§ DATASET CONTENT:
+-------+
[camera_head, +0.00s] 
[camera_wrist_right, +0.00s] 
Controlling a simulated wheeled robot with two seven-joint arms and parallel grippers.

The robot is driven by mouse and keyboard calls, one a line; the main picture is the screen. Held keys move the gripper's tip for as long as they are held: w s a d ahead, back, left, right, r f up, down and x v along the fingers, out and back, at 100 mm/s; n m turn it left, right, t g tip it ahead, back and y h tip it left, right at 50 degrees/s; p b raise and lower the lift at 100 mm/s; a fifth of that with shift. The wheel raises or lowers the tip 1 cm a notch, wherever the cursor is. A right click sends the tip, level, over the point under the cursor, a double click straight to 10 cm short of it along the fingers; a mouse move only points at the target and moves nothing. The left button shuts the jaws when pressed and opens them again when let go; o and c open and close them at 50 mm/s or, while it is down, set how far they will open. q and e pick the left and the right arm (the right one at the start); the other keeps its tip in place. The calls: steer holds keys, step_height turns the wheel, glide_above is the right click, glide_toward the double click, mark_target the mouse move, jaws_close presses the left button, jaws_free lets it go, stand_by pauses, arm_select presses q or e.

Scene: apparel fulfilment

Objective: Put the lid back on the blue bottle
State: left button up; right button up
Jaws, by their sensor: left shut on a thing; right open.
+-------+
§ TASK TO CARRY OUT: Only the lines from the one that contains "State: left button up; right button up" to the end of the data should be output, exactly as they appear.

§ TASK ANSWER:
State: left button up; right button up
Jaws, by their sensor: left shut on a thing; right open.

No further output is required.